**Exercise**
List each line of the data that holds the word "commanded".

**Data provided**

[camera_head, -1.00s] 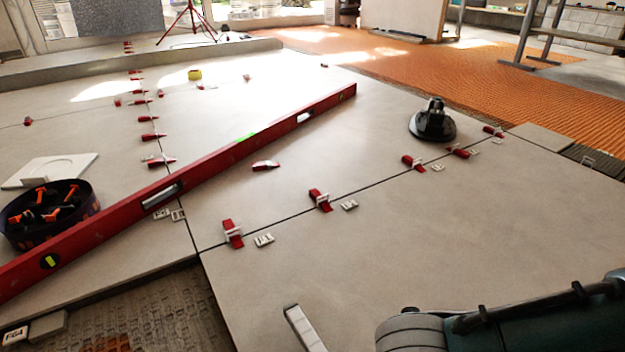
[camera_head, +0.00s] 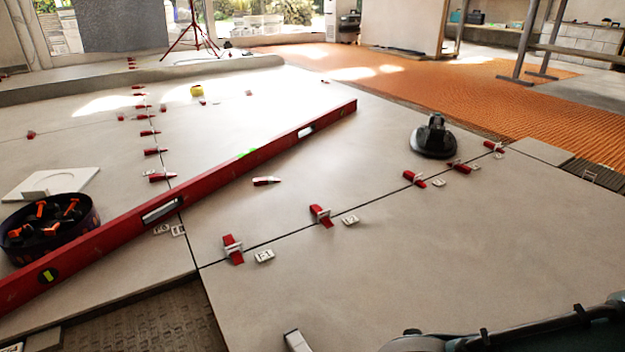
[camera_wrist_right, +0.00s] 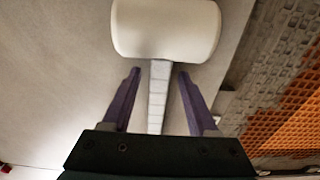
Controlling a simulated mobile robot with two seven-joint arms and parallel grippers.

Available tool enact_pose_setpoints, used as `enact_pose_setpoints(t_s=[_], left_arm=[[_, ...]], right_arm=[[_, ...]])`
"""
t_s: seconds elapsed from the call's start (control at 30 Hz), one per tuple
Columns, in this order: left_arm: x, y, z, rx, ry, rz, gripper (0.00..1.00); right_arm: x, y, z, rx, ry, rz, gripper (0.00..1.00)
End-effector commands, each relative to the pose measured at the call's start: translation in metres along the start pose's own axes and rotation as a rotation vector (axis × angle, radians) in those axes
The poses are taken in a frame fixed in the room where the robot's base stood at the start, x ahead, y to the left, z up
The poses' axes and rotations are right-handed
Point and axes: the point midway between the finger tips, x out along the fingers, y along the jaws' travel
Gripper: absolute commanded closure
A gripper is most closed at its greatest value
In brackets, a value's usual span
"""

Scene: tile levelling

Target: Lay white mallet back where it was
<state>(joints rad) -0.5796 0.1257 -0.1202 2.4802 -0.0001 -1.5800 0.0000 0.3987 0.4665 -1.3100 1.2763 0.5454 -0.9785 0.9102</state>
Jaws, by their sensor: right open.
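The white mallet shows in the right wrist view, with its rounded white head (camera_wrist_right: 166,29) at the top and its pale grey handle (camera_wrist_right: 158,98) running down from it. It lies on the pale tile floor. My right gripper (camera_wrist_right: 158,76) is open, with one purple finger on each side of the handle and a gap on both sides. The handle's lower end is hidden behind the gripper body. In the head view, a pale bar end (camera_head: 297,341) at the bottom edge looks like the handle. My left gripper is not in view.
A long red level (camera_head: 215,185) lies across the tiles. A dark tub (camera_head: 47,243) of orange-and-black pieces stands at the left. A black suction lifter (camera_head: 433,139) and several red wedges (camera_head: 321,216) sit farther off. Bare rough floor (camera_wrist_right: 266,75) borders the tile.

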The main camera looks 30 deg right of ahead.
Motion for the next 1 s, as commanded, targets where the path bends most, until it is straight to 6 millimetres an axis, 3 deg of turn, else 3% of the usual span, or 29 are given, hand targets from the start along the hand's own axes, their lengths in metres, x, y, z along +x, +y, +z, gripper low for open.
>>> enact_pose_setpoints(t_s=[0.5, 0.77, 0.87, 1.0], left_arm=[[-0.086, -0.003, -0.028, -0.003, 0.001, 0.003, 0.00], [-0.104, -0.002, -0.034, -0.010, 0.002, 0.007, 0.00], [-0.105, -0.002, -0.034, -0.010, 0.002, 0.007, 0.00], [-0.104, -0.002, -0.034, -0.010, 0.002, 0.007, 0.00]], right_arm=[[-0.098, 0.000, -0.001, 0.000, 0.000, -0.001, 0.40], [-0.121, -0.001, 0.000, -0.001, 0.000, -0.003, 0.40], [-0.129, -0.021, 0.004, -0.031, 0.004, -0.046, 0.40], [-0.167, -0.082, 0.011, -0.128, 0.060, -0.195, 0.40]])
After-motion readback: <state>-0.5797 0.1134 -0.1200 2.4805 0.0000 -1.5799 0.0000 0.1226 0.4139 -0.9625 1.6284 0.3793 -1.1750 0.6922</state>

**Exercise answer**
Gripper: absolute commanded closure
Motion for the next 1 s, as commanded, targets where the path bends most, until it is straight to 6 millimetres an axis, 3 deg of turn, else 3% of the usual span, or 29 are given, hand targets from the start along the hand's own axes, their lengths in metres, x, y, z along +x, +y, +z, gripper low for open.

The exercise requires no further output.